==== Provided data
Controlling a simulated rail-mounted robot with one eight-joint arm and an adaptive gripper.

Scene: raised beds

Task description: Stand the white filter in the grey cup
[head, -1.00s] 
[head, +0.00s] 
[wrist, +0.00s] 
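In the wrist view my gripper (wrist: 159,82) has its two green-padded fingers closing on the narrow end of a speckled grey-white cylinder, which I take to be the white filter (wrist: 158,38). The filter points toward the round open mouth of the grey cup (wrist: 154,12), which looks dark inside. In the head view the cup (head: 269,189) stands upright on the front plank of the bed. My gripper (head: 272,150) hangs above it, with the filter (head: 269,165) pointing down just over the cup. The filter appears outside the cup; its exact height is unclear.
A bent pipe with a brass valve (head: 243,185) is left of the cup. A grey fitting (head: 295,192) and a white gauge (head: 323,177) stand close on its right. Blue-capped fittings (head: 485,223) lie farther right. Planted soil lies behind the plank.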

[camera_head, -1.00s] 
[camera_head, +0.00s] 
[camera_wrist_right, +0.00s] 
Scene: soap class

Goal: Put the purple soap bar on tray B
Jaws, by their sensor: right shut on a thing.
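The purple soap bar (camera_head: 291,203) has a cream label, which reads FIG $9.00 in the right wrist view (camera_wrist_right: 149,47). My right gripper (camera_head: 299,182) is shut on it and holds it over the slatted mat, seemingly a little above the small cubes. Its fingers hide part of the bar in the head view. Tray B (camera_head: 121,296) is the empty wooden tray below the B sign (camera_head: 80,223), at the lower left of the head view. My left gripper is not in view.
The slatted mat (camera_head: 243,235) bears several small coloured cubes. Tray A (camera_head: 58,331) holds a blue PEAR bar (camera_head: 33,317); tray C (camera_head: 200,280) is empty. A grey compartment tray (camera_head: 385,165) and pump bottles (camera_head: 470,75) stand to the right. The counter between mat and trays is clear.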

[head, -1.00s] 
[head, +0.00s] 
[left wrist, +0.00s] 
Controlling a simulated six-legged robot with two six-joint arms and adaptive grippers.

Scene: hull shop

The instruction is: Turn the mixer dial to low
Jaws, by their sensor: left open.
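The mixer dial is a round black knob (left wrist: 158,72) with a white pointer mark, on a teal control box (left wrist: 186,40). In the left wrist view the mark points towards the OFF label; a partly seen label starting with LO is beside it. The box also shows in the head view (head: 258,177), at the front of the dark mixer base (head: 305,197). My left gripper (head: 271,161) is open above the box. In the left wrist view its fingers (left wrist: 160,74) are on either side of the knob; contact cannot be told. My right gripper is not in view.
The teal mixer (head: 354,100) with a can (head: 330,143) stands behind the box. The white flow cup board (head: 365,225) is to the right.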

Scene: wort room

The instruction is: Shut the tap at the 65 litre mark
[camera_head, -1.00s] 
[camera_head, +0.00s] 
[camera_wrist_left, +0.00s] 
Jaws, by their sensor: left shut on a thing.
========
Find every line with "robot" in the listing and state how many there are, nothing else.

2